Kamu diplomasisinin temel amacı halklar arasında köklü ilişkiler inşa etmektir.
Ve bu köklü ilişkiler de böylesi zor zamanlarda sizin haklı argümanlarınızın farklı ülkelerde sesinin yüksek çıkmasına neden olur.
Özetle diyor ki kamu diplomasisi;
Çok fazla düşmanın varsa, halklar arasında yeni dostlar edin!
Hem de samimi dostlar.
Seni savunacak dostlar.
Amerika ile sorunlu musun Amerikan halkının seni sevmesini sağla.
Rusya ile problemli misin Rus halkının senin değerlerini anlamasını sağla.
Kamu diplomasisinde halklar arasındada bir diplomatik ağ kuruyorlar.
Ama bu Diplomatik ağ bilinen diplomasi kurallarından bağımsız işliyor.
Türkiye bu alanda belli zamanlarda kamu diplomasisi inşa etmeye çalışmış bir ülke aslında.
Kamu diplomasisinin ayağında Sinema da var, Spor da, Müzik de, farklı parlemantolardaki siyasetçilerin kazanılması da var ortak paydada bulunmasanız bile çeşitli sivil toplum örgütleri de...
İşte yazımızın başlığını oluşturan da bu hususta bir fırsat.
Galatasaray ve Fenerbahçe'nin kamu diplomasisi hamlesi
Galatasaray ve Fenerbahçeli sporseverler bu yazıyı okuyup "Doğu Akdeniz gazıyla bizim ne ilişkimiz olabilir" diye sorduğunu duyar gibiyim ama iktidarın yapamadığı kamu diplomasisisini siz yapabilirsiniz.
Farkında olmadan yapmaya başladınız bile!
Dimitrios Pelkas!
1993 doğumlu gencecik bir Yunan futbolcu. Çok yetenekli bir orta saha oyuncusu. Şu sıralarda Bu Yunan'ı seven milyonlarca Türk var.
Hatta attığı jeneriklik gollerden sonra Twitter'da Yunan bayrağı emojisi paylaşan insanlar görüyorum.
Geçtiğimiz günlerde bir spor progrmamındaki yorumcu tabak kırıp geleneksel Yunan dansı yapması Yunan medyasının bile ilgisini çekti.
Fenerbahçe maçları Yunanistan'da takip edilir seviyeye geldi
Doğu Akdeniz gazı meselesinde el ele verebilmiş olsak, ortak bir sirtakiye tutuşsak bütün engeleri değiştirebileceğimiz Yunanistan'la iktidarın yapamadığı kamu diplomasisini Dimitrios Pelkas sayesinde Fenerbahçe yapıyor.
Gelelim Galatasaray'a
Mustafa Muhammed Ahmed Abdullah.
Bu isim de 1997n doğumlu bir Mısır vatandaşı.

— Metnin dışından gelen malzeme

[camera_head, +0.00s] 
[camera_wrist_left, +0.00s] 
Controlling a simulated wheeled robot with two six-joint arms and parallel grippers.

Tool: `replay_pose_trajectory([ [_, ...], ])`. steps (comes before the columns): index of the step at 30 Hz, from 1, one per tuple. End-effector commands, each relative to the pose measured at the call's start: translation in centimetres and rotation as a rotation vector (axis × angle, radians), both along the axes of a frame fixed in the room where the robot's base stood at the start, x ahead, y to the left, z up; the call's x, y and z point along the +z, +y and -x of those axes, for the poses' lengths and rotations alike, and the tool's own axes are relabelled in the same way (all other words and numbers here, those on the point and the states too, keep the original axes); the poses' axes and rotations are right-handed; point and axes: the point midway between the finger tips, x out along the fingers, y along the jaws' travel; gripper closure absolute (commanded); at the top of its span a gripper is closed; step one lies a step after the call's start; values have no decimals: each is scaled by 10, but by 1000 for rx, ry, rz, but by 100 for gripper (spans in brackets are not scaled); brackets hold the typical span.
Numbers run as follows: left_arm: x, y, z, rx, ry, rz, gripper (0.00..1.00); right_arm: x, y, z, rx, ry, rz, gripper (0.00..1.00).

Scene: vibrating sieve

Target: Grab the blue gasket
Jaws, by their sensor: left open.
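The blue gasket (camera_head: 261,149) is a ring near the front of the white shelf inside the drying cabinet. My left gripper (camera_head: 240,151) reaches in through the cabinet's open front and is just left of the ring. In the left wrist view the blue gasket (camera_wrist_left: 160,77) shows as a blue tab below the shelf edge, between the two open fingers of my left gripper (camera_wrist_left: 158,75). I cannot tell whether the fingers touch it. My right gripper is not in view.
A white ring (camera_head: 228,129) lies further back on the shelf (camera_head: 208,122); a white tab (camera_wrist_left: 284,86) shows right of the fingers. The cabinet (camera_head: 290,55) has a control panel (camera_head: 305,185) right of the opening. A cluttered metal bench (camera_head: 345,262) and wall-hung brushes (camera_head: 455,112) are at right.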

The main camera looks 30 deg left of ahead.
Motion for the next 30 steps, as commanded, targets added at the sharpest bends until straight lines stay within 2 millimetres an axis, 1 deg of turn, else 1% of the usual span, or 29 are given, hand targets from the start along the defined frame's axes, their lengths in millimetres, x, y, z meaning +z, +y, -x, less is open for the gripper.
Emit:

Galatasaray transfer ettiğinde 'Kim bu adam' diyen milyonlar vardı.
Ama öyle bir fırtına estirdi ki ligde. Drogba ve Elmander sonrası sarı kırmızılı taraftarların özlemini duyduğu pivot santrafor eksikliğini giderdi.
Biz ülke olarak Mısır halkının hep yanındaydık ancak Mısır'la aramızda görünmeyen bir duvar vardı.
Mustafa Muhammed Ahmed Abdullah da o duvarı yerle yeksan edecek bir kamu diplomasisi başlattı.
Attığı gollerden sonra Mısır şarkıları görür oldum Twitter'da.
Uzun uzun anlatmak yersiz.
Başlıkta da dediğimiz gibi.
"Galatasaray ve Fenerbahçe unuttuğumuz kamu diplomasisini yaparak Doğu Akdeniz'de elimizi güçlendirebilir"
Bunu nasıl mı yapacaklar?..
En azından "yerli ve milli" iktidara ve onun küçük ortaklarına kamu diplomasisini hatırlatabilirler.
Öyle ya Yunan Pelkas Fenerbahçeli milliyetçilere, Mısırlı Muhammed Mustafa da İhvan destekçisi Galatasaraylılara;
Siyasete biraz ara verin de halkları dinleyin diyebilir!
Demeli de.
Yoksa Yunanistan ve Mısır anlaşmalarına uzaktan ;
"Yunan halkı ve Mısır halkı yan yana gelemez'' demekten başka bir şey yapamayız.